Is there any userland workaround for this?

Thanks!

On Thu, 8 Jul 2021 at 11:52, Rakshit Ramesh <ra...@datakaveri.org> wrote:

Yes! I was only worried about the jobid changing and the checkpoint being un-referenceable. 
But since I can pass a path to the checkpoint that will not be an issue.


Thanks a lot for your suggestions!

On Thu, 8 Jul 2021 at 11:26, Arvid Heise <ar...@apache.org> wrote:

Hi Rakshit,

It sounds to me as if you don't need the Savepoint API at all. You can (re)start all applications with the previous state (be it retained checkpoint or savepoint). You just need to provide the path to that in your application invocation [1] (every entry point has such a parameter, you might need to check the respective documentation if you are not using CLI). Note that although it only says savepoint, starting from a checkpoint is fine as well (just not recommended in the beginning).

[1] https://ci.apache.org/projects/flink/flink-docs-master/docs/deployment/cli/#starting-a-job-from-a-savepoint
On Thu, Jul 8, 2021 at 6:31 AM Rakshit Ramesh <ra...@datakaveri.org> wrote:

Sorry for being a little vague there.
I want to create a Savepoint from a DataStream right before the job is finished or cancelled.
What you have shown in the IT case is how a datastream can be bootstrapped with state that is
formed formed by means of DataSet. 
My jobs are triggered by a scheduler periodically (every day) using the api and I would like 
to bootstrap each day's job with the state of the previous day.

But thanks for the input on the Checkpoint behaviour wrt a FINISHED state, 
I think that will work for me.

Thanks!

On Thu, 8 Jul 2021 at 02:03, Arvid Heise <ar...@apache.org> wrote:

I don't quite understand your question. You use Savepoint API to create a savepoint with a batch job (that's why it's DataSet Transform currently). That savepoint can only be restored through a datastream application. Dataset applications cannot start from a savepoint.

So I don't understand why you see a difference between "restoring a savepoint to a datastream" and "create a NewSavepoint for a datastream". It's ultimately the same thing for me. Just to be very clear: the main purpose of Savepoint API is to create the initial state of a datastream application.

For your second question, yes retained checkpoints outlive the job in all regards. It's the users responsibility to eventually clean that up.

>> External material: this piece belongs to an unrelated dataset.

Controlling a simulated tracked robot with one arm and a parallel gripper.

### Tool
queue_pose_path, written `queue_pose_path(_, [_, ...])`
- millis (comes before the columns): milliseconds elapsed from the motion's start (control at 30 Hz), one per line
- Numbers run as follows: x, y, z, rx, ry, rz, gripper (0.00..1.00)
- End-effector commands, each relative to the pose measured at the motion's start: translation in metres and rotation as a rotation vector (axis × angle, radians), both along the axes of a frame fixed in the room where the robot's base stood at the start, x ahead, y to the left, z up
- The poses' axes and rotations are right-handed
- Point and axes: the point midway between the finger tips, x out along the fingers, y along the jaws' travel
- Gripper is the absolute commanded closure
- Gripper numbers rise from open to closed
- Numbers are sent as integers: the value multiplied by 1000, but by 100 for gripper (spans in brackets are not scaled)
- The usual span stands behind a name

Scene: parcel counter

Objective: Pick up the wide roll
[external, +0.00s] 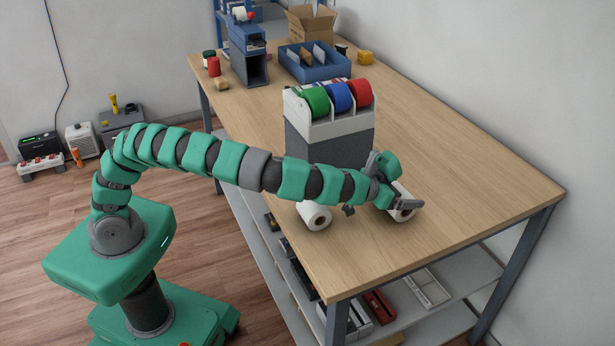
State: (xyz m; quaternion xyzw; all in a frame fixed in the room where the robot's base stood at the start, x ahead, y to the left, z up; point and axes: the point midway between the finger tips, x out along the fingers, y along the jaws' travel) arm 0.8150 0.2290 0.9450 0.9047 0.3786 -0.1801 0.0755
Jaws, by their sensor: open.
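Two white rolls lie on their sides near the front edge of the wooden table. One white roll (315,216) lies left of my gripper, its dark core hole facing the camera. The other white roll (403,214) is at my gripper and partly hidden by it. I cannot tell for sure which roll is the wider. My gripper (381,207) is open, low over the table, with one finger in the gap between the rolls and the other in front of the right roll. Whether the fingers touch that roll is unclear.
A dispenser (330,135) with green, blue and red rolls stands just behind the white rolls. A blue tray (315,66), a cardboard box (311,25) and small items stand at the far end. The table (470,165) is clear to the right.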

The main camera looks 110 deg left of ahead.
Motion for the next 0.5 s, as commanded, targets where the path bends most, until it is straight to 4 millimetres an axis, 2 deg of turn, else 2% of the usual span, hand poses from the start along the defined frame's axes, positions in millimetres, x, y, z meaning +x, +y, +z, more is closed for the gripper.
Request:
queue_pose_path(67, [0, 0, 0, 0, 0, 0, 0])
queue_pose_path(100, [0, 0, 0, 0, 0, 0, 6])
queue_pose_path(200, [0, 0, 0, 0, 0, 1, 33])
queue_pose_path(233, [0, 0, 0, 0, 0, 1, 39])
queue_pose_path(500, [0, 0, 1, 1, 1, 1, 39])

On Wed, Jul 7, 2021 at 6:56 PM Rakshit Ramesh <ra...@datakaveri.org> wrote:

Yes I could understand restoring a savepoint to a datastream.
What I couldn't figure out is to create a NewSavepoint for a datastream.
What I understand is that NewSavepoints only take in Bootstrap transformation for Dataset Transform functions.

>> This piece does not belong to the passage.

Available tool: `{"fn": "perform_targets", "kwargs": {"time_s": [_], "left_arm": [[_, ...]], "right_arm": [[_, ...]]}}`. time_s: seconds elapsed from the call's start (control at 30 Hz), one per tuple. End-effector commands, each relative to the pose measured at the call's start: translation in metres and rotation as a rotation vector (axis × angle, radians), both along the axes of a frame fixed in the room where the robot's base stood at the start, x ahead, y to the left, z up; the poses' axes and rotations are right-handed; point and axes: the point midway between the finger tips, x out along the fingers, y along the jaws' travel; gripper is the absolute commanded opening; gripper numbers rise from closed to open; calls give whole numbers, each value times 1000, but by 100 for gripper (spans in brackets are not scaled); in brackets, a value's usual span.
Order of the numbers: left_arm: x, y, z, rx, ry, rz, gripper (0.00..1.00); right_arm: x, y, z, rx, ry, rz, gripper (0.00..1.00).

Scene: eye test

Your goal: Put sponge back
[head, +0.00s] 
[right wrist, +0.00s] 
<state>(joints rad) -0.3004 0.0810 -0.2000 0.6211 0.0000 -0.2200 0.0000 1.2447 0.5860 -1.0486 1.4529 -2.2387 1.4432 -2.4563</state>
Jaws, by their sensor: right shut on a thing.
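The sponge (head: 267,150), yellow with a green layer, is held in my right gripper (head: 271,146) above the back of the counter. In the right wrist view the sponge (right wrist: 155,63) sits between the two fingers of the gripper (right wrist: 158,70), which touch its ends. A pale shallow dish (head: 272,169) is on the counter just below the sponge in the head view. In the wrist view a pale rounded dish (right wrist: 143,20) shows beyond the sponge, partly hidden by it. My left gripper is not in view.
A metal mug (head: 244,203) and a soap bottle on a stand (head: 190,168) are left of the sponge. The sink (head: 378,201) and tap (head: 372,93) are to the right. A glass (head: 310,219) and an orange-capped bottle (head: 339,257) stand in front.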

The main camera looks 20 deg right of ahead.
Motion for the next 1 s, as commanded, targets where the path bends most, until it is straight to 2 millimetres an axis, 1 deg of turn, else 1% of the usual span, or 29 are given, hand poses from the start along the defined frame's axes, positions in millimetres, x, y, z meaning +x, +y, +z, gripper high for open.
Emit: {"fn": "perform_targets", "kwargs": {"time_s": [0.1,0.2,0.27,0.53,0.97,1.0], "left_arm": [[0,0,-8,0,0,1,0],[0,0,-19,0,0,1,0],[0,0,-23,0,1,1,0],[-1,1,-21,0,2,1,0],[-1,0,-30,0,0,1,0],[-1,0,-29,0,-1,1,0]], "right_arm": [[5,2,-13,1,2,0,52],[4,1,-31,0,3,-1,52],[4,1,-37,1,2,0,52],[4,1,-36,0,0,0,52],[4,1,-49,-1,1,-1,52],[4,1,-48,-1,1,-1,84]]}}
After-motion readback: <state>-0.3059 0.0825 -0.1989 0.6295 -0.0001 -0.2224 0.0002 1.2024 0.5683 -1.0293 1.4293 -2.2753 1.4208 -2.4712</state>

About the checkpoints, does 
 CheckpointConfig.ExternalizedCheckpointCleanup = RETAIN_ON_CANCELLATION 
offer the same behaviour when the job is "FINISHED" and not "CANCELLED" ?

What I'm looking for is a way to retain the state for a bounded job so that the state is reloaded on the next job run (through api).

On Wed, 7 Jul 2021 at 14:18, Arvid Heise <ar...@apache.org> wrote:

Hi Rakshit,

The example is valid. The state processor API is kinda working like a DataSet application but the state is meant to be read in DataStream. Please check out the SavepointWriterITCase [1] for a full example. There is no checkpoint/savepoint in DataSet applications.

Checkpoints can be stored on different checkpoint storages, such as S3 or HDFS. If you use RocksDB state backend, Flink pretty much just copy the SST files of RocksDB to S3. Checkpoints are usually bound to the life of an application. So they are created by the application and deleted on termination.
However, you can resume an application both from savepoint and checkpoints. Checkpoints can be retained [2] to avoid them being deleted by the application during termination. But that's considered an advanced feature and you should first try it with savepoints.

[1] https://github.com/apache/flink/blob/release-1.13.0/flink-libraries/flink-state-processing-api/src/test/java/org/apache/flink/state/api/SavepointWriterITCase.java#L141-L141
[2] https://ci.apache.org/projects/flink/flink-docs-release-1.13/docs/ops/state/checkpoints/#retained-checkpoints
On Mon, Jul 5, 2021 at 5:56 PM Rakshit Ramesh <ra...@datakaveri.org> wrote:

I'm trying to bootstrap state into a KeyedProcessFunction equivalent that takes in 
a DataStream but I'm unable to find a reference for the same.
I found this gist 
https://gist.github.com/alpinegizmo/ff3d2e748287853c88f21259830b29cf
But it seems to only apply for DataSet.
My usecase is to manually trigger a Savepoint into s3 for later reuse.
I'm also guessing that checkpoints can't be stored in rocksdb or s3 for later reuse.